At the center of virtually every scene, Scott delivers an intense, haunted performance to match the film’s hallucinatory set pieces. It’s when the hallucinations start to overwhelm everything else that the film begins to feel unsatisfying. At some point, the visions within nightmares within visions start to pile up so many layers of reality and unreality that even Philip K. Dick might find it confusing. More troublingly, the shifts start to feel like a cheat, as if Smile 2’s story was simply bending in whatever direction it needs to go to reach the next shock—then twisting into a pretzel to serve a final scene that largely abandons any investment in Riley as a character for the sake of a grim punchline.
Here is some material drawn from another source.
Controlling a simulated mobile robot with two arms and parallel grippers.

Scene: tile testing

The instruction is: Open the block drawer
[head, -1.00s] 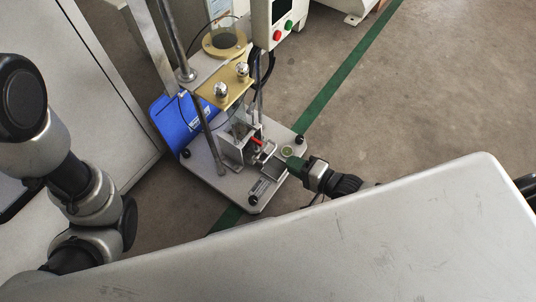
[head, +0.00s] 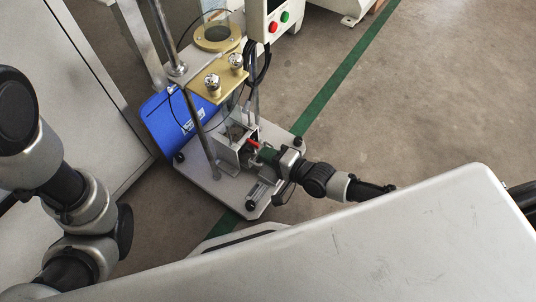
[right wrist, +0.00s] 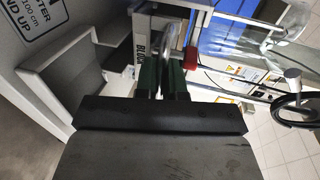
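The test machine (head: 215,90) stands on a light base plate. At its foot is a small metal box (head: 228,150) with a red lever (head: 253,144). In the right wrist view, a pale panel carries a partly covered label starting "BLO" (right wrist: 141,48), beside a curved silver handle (right wrist: 167,38). My right gripper (head: 264,153) is at the front of the small box. Its green fingers (right wrist: 164,78) are at the handle with a narrow gap between them; whether they press on it is unclear. The drawer itself is mostly hidden. My left gripper is not visible.
A control box with red and green buttons (head: 279,20) hangs above. A large pale surface (head: 400,235) fills the foreground. The floor (head: 430,90) to the right is open.
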Like the demon itself, it’s had enough and is ready to move on to the next victim. —Keith Phipps
Smile 2 opens in theaters tonight.
*ANORA SPOILER ALERT*
Great review. I think my favorite thing about "Anora" was the way it pulls the rug out from under you at the end – you think you've been watching a screwball comedy this whole time when it was actually a tragedy, just everyday exploitation by the rich. That last scene is the most devastating thing I've seen this year.
Finally saw ANORA and walked out even more impressed than I expected and I'm a Baker fan. This is a perfect review of it. The commentary on Pretty Woman, the Baker way of examining our current moment without sending mouthpiece characters in to tell you the point, his mix of 70s realism and screwball comedy. I never knew what angle this movie was going to come from all the way through the end. I find I subconsciously sidearm Cannes successes. Or at least give them a big "yeah, we'll see." I had less of that going in just because of past Bakers. I maybe like this even more just because it isn't one of those all-hype movie we tend to get out of the festivals. Thanks, as always, for your peerless analysis.